Whatever the reason for choosing arbitration, arbitrators perform a very important function. While, unlike judges, they are private appointees, they are like judges in that they have a duty to act judicially – and this very important duty is not merely owed to the parties to the arbitration, but it is also, I would suggest, owed to the public.
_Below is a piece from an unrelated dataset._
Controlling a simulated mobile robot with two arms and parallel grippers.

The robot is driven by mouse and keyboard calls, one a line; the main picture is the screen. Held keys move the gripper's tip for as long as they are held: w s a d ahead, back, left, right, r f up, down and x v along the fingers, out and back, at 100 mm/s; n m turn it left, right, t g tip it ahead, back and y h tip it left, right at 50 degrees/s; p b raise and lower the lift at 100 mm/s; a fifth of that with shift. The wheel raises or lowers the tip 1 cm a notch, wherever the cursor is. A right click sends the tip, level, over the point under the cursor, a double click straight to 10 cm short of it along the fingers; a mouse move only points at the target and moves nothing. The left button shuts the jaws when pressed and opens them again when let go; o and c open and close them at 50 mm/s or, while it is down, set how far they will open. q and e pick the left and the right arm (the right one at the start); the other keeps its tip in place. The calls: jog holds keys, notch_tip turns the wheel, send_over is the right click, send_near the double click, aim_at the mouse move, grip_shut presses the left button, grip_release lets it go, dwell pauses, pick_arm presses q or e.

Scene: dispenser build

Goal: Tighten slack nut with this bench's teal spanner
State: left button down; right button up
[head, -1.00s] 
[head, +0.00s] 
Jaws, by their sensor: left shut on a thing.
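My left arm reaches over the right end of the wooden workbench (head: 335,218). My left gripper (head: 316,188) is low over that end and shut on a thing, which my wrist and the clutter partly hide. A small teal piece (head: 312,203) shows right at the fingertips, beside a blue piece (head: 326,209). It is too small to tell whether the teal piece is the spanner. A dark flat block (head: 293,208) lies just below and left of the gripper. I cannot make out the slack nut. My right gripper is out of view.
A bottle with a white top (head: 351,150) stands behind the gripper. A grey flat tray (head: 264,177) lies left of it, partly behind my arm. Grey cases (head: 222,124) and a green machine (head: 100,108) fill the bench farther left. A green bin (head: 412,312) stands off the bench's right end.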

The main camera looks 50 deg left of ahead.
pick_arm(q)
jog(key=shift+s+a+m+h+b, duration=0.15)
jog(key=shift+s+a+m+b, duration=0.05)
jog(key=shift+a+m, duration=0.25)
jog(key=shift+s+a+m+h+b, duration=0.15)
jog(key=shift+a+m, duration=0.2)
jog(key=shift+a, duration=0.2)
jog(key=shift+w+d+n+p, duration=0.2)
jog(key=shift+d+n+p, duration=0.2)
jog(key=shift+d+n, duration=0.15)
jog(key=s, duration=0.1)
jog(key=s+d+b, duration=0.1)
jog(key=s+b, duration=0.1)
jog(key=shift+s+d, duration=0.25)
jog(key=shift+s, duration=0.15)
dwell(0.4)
When performing their function, arbitrators are participating in the rule of law: they are giving effect to the parties’ contract in accordance with substantive and procedural legal principles…

– Lord Neuberger, 2013

Hong Kong Arbitration

[t]he tribunal’s first task was to determine by which procedural law the arbitration was to be governed… On that basis, the curial law governing the procedure of the reference was Hong Kong law and, in particular, the Arbitration Ordinance 2010. The seat of the arbitration was, accordingly, Hong Kong

– Hong Kong, 2014, Laytime & demurrage

Singapore Arbitration

First, while strict rules of evidence generally do not apply in arbitration, tribunals will continue to rely on common law notions of burden of proof when it comes to parties having to prove their claim

– Singapore, 2021, maintenance & repairs

London Arbitration

In Small Claims Procedure cases in particular submissions could and should be kept short and punchy, and a minimum of evidence – particularly expert and opinion evidence – was appropriate.

– London, 1997, Speed claims

ICC Arbitration

The contract did not contain any express choice of law clause and none was to be inferred. It was therefore necessary to look for the system of law with which the transaction had its closest and most real connection… Accordingly, the proper law of the contracts was French law.